WHY AN INCREASE IN THE US’S INTEREST RATES COULD AFFECT YOU BUSINESS ON THE OTHER SIDE OF THE WORLD
This week’s top news story in the business world is that the Federal Reserve (that is the Central Bank of the USA) has announced an increase in interest rate by 0.25%. This announcement was accompanied by a similar rate hike by the Central Bank of the UAE. But how does the increased interest rate affect you, especially if it is the Fed’s increase and you live on the opposite side of the world?
The direct effect of an increase in interest rate by a Central Bank is that it increases the interest rate at which commercial banks borrow money from them. These Central Banks regulate the flow of money in the economy and the business of commercial banks to make sure that they are stable. However, there is a ripple effect to the increase in interest rate (if you are already familiar with this, skip down to the third paragraph). When Commercial banks have to borrow money from the central bank at a higher interest rate, they shift these interest rates unto people who are coming in from loans at their branches.

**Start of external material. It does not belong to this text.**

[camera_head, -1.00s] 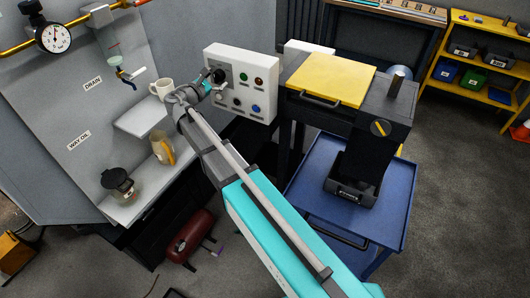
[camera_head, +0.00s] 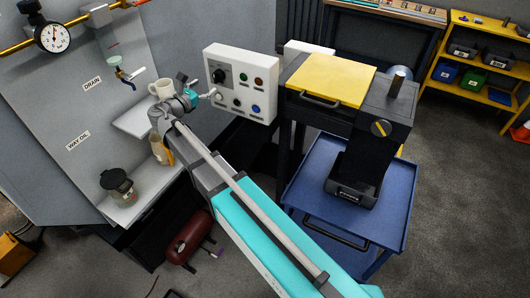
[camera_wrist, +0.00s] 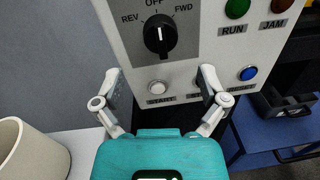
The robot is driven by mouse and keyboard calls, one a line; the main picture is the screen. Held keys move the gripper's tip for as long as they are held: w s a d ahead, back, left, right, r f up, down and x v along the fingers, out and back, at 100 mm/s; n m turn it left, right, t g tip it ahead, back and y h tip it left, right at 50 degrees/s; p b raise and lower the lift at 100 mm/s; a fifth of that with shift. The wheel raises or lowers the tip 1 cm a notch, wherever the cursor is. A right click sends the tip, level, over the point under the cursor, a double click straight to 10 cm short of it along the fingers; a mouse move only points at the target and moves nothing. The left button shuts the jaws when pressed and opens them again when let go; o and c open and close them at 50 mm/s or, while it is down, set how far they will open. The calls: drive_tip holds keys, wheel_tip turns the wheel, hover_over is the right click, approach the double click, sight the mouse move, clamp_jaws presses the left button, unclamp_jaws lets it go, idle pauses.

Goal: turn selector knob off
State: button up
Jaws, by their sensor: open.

With higher interest rates, companies that have already taken out loans that have variable interest rates should note that the interest they are paying on their loan has increased. At the same time, some people who intended to take out a loan may no longer go forth with it because it has become more expensive to take out a loan. Ultimately, the mechanism is meant to decrease the amount of money circulating in the economy to control inflation rates as they rise. Since the economies of the world are interconnected and certain economies like the US’s are powerhouses, the decision by the Fed can lead to affect even in the economy of a country farther away.
That said and done, how does this situation apply in the UAE with the major difference of Islamic Banking to also take into consideration. In many countries where there is Islamic banking (like the UAE), the currency is “pegged” to the dollar and the country operates a dual financial system where Islamic banks operate on “conventional” interest rates. Pegging a currency means that the country stocks up on foreign reserves that make it possible to fix the rate of its currency to a more stable one like the dollar so that the rate of exchange remains the same even if the other currencies value changes. The long and short of it is, though interest rates were also raised in the UAE, because of this dual financial system, the increase will only be felt by non-Islamic banks immediately. If there is to be any effect at all, it will be a bit sluggish and will take time. (More on Islamic banking and monetary regulation)
The Fed intends to increase interest a few more times this year as the American economy grows. However, we cannot be sure of what will happen next because this growth could be affected by policy decisions but thus far, things have been improving and we are hopeful it remains so.